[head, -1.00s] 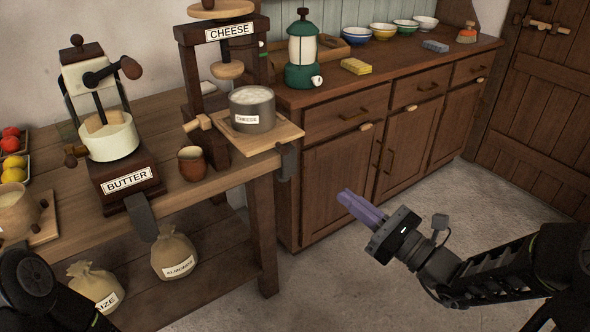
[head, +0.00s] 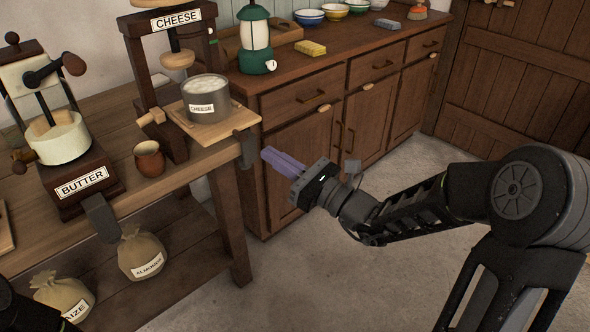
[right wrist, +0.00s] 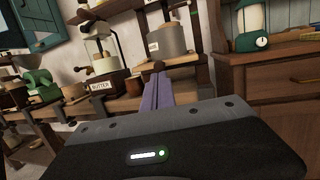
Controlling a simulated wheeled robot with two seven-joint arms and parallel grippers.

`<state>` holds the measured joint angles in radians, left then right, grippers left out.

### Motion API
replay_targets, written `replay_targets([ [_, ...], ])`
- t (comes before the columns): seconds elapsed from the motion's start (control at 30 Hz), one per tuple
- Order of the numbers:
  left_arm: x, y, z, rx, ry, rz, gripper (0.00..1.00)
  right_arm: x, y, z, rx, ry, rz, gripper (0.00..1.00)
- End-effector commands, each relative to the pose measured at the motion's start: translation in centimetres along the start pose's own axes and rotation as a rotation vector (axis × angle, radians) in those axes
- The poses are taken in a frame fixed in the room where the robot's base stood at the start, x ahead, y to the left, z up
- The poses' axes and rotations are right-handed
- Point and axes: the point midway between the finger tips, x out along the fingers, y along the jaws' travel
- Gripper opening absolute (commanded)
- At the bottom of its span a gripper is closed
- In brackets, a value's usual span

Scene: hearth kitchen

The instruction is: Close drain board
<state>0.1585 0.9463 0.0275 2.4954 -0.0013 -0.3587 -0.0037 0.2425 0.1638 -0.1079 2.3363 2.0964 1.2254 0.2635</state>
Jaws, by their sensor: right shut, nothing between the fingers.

........

Problem details
Beginning with the line that contains "- Order of the" and ending with the line that contains "- End-effector commands, each", repeat exactly those lines and no others.

Solution
- Order of the numbers:
  left_arm: x, y, z, rx, ry, rz, gripper (0.00..1.00)
  right_arm: x, y, z, rx, ry, rz, gripper (0.00..1.00)
- End-effector commands, each relative to the pose measured at the motion's start: translation in centimetres along the start pose's own axes and rotation as a rotation vector (axis × angle, radians) in those axes

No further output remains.